それを聞いたMattyが口ずさむのはそう、本当の最終曲「The Sound」だった。これはアンコール2と呼ぶべきか。

 クラップが巻き起こる。Mattyが「オーサカ!」って言った。来日してくれないから日本嫌いなのかと思っちゃったじゃないか。こんなにも楽しそうに歌って踊って演奏して、日本語まで使ってくれて、思わず「ありがとう」って叫んでしまった。

 盛り上がりが詰まった曲であるにもかかわらず、バックに移されるのはバンドが実際に受け取ったアンチコメント。そんなものは関係ない。会場にいる私達は全員、THE 1975のことを好きになってしまっているのだから。

 Everybody! その声が聞こえた。

 Jump、その単語が聞こえた。

 イチニーサンシー、それが聞こえた時にはもうすることは決まっていた。

"Selling petrol!!"を不発に終わらせてしまったとしても、この曲の、こればかりはやるしかない。

イチ、ニー、イチニー

Fucking Jump!!!!


 私の中では会場中の全員がFuckingなJumpをした。目の前にいたおそらく次のステージのファンであろう夫婦も、隣のライブを通してあまり動かなかった方も、斜め前のライブ中に飛び跳ねていた同い歳くらいの青年も、老若男女問わずFucking Jumpしたのだ。
 人々の口角は自然に上がっていた。The SoundがFuckingな笑顔を作ってしまったのだ。しかし1番高く飛んだのは絶対に私であると言える。それだけは譲れない。

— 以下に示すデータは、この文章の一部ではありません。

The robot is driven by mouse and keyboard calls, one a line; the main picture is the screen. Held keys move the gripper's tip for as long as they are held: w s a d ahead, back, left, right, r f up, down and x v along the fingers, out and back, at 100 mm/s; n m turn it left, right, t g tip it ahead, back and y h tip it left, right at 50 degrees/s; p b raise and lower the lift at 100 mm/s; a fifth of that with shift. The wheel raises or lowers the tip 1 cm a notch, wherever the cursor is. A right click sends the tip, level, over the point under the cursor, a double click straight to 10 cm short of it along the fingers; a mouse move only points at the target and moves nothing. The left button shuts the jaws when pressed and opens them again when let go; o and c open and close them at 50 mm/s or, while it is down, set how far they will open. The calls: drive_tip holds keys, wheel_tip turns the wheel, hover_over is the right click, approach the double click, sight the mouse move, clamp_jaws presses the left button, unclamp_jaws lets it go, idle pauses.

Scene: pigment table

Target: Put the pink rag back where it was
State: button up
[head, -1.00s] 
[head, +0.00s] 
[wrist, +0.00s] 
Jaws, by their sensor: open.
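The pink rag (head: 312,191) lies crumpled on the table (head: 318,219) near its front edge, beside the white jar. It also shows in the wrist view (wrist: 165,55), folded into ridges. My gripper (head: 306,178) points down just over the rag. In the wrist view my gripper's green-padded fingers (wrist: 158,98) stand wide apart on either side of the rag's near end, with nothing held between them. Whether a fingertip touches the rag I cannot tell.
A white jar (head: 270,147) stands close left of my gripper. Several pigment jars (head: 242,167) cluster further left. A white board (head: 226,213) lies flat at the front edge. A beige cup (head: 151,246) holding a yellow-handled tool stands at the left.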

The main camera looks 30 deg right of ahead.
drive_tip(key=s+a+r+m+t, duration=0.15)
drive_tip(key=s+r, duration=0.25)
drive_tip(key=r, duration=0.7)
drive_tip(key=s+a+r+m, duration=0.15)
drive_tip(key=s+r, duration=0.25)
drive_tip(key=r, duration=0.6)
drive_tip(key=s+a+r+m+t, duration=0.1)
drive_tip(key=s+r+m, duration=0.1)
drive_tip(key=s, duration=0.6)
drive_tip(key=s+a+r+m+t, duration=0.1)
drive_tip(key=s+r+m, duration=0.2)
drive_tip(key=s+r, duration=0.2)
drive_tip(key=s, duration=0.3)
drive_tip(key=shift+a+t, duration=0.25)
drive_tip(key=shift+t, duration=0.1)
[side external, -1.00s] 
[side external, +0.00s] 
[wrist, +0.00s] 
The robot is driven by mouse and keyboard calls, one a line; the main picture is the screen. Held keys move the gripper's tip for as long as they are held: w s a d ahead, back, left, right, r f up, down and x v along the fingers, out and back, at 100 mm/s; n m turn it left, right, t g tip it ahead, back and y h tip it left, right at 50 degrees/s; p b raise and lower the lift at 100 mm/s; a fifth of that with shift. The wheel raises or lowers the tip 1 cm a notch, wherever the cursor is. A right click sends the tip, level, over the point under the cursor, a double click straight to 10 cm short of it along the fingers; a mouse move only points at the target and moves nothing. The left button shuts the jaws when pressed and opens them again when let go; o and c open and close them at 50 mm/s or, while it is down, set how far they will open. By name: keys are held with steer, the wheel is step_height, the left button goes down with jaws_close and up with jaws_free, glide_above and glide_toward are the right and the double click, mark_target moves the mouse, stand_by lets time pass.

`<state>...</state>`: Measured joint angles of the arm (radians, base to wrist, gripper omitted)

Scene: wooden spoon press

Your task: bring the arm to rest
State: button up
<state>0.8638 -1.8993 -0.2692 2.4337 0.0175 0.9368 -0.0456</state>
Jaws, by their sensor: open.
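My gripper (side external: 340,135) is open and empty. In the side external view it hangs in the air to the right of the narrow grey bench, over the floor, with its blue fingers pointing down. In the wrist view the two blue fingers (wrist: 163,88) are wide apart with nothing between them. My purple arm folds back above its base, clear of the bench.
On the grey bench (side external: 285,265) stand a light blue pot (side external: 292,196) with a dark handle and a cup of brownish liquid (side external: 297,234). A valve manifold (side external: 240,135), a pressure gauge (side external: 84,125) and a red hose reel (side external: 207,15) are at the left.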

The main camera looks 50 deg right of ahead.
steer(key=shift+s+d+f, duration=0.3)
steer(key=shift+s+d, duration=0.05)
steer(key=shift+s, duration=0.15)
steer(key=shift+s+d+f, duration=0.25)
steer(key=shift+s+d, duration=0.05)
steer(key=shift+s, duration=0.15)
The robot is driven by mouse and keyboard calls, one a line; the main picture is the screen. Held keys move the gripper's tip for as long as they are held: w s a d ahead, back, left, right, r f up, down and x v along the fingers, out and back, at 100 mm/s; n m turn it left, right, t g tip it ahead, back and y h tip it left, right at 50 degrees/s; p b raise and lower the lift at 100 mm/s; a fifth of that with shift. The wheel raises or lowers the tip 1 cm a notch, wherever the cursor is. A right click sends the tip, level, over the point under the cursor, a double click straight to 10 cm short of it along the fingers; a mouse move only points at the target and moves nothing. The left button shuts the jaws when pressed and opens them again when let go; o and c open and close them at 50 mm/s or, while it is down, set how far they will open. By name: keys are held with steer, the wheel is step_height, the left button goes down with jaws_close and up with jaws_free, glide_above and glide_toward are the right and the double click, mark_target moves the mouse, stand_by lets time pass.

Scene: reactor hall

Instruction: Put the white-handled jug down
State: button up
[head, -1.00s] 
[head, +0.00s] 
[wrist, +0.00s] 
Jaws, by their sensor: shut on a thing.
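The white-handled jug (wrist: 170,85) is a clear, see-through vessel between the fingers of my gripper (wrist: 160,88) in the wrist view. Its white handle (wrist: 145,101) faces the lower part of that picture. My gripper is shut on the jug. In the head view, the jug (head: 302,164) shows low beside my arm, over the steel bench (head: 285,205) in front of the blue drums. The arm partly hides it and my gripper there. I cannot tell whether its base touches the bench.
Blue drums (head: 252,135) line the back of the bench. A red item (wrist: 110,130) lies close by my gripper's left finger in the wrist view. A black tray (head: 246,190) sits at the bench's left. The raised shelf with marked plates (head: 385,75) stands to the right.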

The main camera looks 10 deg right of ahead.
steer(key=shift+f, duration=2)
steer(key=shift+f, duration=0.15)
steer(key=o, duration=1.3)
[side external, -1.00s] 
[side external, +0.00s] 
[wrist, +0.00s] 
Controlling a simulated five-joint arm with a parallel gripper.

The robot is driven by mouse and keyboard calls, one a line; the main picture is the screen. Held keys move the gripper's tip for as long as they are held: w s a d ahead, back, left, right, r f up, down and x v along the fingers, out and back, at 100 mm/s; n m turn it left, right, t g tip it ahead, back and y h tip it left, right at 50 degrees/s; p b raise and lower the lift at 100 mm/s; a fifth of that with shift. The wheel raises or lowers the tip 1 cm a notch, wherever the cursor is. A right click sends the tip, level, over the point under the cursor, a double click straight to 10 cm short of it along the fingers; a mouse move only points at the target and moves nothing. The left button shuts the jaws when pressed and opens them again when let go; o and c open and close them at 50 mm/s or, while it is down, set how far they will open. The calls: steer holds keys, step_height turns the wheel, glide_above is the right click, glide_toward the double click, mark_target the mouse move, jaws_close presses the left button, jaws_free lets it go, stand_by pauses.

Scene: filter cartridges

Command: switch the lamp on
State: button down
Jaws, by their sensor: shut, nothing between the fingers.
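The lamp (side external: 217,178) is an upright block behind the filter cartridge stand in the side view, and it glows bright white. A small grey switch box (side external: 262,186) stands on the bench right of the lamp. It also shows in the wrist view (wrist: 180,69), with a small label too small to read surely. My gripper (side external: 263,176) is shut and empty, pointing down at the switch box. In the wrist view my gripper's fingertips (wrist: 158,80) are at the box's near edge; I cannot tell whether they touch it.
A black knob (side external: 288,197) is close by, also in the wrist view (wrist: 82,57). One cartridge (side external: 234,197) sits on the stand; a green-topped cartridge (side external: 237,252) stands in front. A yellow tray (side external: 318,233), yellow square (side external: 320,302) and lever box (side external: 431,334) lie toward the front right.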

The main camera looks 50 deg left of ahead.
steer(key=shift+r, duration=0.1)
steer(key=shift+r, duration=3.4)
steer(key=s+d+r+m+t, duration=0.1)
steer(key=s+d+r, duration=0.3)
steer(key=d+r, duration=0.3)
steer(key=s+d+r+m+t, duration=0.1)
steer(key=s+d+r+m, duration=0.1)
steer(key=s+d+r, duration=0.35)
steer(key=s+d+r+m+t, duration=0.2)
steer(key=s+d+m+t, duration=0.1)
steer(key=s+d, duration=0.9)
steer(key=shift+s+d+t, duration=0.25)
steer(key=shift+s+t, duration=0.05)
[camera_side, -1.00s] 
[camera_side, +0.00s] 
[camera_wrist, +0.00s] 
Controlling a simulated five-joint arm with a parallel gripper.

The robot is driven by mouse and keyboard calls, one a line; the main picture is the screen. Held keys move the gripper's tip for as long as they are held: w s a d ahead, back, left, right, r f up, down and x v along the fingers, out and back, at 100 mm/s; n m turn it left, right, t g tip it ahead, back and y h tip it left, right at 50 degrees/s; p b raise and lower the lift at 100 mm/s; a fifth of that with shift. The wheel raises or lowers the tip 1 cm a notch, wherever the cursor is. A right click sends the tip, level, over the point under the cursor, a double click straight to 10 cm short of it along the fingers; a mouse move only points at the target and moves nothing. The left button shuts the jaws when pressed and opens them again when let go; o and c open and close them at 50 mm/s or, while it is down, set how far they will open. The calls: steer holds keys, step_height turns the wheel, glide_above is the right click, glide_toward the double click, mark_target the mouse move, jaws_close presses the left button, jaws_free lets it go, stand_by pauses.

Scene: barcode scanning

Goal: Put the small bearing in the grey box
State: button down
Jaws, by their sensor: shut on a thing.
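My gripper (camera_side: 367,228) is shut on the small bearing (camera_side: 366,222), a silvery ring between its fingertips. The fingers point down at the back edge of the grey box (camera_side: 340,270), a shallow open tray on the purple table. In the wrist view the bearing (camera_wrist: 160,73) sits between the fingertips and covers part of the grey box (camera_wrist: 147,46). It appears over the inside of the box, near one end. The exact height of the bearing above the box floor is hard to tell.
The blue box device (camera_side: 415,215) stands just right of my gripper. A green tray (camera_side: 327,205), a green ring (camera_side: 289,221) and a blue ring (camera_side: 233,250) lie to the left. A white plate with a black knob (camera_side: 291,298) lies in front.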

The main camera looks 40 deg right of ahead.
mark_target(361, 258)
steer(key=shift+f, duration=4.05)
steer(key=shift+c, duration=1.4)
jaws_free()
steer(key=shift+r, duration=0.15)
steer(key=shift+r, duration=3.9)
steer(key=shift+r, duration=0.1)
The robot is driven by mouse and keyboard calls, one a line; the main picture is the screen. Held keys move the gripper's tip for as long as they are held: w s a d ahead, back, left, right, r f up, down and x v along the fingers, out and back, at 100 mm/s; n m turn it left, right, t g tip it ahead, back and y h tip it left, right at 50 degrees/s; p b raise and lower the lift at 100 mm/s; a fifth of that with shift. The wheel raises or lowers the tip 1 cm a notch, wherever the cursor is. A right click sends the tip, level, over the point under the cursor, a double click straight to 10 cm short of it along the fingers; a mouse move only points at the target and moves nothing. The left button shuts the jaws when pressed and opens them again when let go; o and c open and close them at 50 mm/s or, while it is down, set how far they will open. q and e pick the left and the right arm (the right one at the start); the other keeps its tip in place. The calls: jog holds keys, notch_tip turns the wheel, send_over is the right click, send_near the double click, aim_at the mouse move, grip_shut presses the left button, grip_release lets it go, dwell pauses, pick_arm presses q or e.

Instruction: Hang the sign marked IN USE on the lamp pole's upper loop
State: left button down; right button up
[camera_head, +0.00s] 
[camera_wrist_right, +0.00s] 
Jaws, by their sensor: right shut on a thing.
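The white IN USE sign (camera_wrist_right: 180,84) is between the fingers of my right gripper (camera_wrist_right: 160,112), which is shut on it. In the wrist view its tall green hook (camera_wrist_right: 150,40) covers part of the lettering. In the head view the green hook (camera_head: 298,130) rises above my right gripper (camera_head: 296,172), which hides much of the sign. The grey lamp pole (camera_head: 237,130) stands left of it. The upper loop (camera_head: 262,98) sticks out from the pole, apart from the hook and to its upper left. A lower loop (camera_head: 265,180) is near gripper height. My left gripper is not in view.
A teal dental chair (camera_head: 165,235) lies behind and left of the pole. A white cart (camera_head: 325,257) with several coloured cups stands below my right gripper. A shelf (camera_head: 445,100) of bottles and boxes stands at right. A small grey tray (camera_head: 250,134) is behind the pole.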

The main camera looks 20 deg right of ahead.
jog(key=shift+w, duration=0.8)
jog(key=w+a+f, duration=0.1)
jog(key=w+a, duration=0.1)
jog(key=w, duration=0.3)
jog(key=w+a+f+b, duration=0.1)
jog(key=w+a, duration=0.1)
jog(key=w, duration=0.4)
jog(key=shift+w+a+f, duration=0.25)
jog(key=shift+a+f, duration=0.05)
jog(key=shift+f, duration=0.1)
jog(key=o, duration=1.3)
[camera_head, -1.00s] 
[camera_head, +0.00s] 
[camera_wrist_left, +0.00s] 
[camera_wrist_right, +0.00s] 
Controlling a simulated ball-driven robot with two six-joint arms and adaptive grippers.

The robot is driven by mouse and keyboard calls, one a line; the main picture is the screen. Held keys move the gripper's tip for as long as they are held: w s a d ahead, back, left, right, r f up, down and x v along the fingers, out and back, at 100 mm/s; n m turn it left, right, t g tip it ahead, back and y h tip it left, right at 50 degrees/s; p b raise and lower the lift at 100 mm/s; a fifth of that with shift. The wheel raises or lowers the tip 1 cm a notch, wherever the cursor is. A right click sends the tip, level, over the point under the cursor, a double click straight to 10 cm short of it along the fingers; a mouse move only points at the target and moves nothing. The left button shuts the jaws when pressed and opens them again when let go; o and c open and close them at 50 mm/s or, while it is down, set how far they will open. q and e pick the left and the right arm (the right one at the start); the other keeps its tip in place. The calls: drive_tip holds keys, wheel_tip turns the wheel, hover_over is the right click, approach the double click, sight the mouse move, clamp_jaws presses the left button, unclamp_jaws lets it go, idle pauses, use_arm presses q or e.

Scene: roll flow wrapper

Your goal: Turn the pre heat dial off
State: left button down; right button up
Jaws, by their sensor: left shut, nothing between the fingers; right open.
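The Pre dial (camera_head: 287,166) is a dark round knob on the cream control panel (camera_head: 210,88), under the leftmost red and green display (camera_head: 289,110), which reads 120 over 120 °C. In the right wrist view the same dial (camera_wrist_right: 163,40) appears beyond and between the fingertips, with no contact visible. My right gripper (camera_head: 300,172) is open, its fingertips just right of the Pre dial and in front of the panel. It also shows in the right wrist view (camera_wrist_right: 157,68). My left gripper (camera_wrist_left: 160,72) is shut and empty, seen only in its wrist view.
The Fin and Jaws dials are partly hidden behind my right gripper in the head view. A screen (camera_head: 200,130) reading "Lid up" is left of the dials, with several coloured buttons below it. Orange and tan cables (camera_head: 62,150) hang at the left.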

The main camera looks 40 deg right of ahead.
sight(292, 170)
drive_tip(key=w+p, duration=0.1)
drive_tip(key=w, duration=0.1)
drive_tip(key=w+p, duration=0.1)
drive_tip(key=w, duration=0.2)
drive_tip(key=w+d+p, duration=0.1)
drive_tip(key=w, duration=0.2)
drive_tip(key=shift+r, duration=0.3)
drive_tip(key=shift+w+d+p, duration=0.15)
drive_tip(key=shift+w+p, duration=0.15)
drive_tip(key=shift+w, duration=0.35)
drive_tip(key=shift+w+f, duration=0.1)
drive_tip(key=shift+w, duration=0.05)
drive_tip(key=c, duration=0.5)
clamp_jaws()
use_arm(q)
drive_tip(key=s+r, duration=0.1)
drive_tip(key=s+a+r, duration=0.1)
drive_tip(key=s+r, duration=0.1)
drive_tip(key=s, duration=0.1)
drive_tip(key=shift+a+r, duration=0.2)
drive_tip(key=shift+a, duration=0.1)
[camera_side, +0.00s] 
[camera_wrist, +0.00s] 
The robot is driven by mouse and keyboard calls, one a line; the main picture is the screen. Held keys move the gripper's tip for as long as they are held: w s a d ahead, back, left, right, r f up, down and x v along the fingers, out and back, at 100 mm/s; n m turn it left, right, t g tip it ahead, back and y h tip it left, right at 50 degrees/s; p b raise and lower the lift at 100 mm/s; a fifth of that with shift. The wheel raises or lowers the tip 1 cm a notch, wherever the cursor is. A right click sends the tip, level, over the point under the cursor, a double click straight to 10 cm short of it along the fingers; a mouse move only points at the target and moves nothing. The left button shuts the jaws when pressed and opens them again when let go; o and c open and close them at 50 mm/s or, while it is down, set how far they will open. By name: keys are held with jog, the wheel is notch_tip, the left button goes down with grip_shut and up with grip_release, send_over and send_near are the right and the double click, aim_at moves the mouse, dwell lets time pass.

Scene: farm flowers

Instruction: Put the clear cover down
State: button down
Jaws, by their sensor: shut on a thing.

 喉が何回枯れようとも声を出し続けた。最後の一滴まで振り絞り、もう出ないというところまで。

 ステージから彼らが去ったあとも、完成は続いた。ガラガラ声で叫んでいたやつがいれば、それは私だ。相当汚い声だっただろう。

 The Soundが始まった時にはまだ周りは明るい思っていたのだけれど、終わった時にはもう真っ暗で、それでもFuckingライブ中は気づかなかった。

 終わった直後の私には、満足感以上に虚無感があった。

 終わってしまったのだ。何ヶ月も楽しみにしていたSUMMER SONICが。THE 1975のライブが。

 人生で1番の全力を振り絞って楽しんだ。後悔こそ欠片も存在しない。しかし、私は少し寂しく感じたのだった。

 サマソニのラストはTwo Door Cinema Clubに捧げようと思っていたけれど、そんな気力も体力も、この体には残っていなかった。
 言葉を失い、文字通り開いた口が塞がらなくなった状態でバスに乗り込む。そうして、THE 1975がトリを務めた私の中のSUMMER SONIC 2019は幕を閉じたのだった。

 あれからもう2ヶ月が経ってしまった。やっと感想を拙いながらも言葉にすることができてホッとしている。
 あの日、私のような人生経験が浅い人間には到底言葉に表せないような感動と驚きの数々に襲われた。

 ライブを通して見ても、全体的に流れがスムーズでそれぞれに個性が強い3枚のアルバムを混ぜても違和感が全くなく、誰かの言葉を借りるなら「とんでもないものが見れた」と言ったところだろう。

 THE 1975は現時点でも世界最高峰のバンドであることを確信したし、これからも更に伸びていくことを信じている。特に2020年2月に発売される4thアルバム「Notes on a Conditional Form」の要チェックだ。

 SUMMER SONICありがとう。今年1番の思い出になりました。

 THE 1975ありがとう。次なる来日を心から楽しみにしています。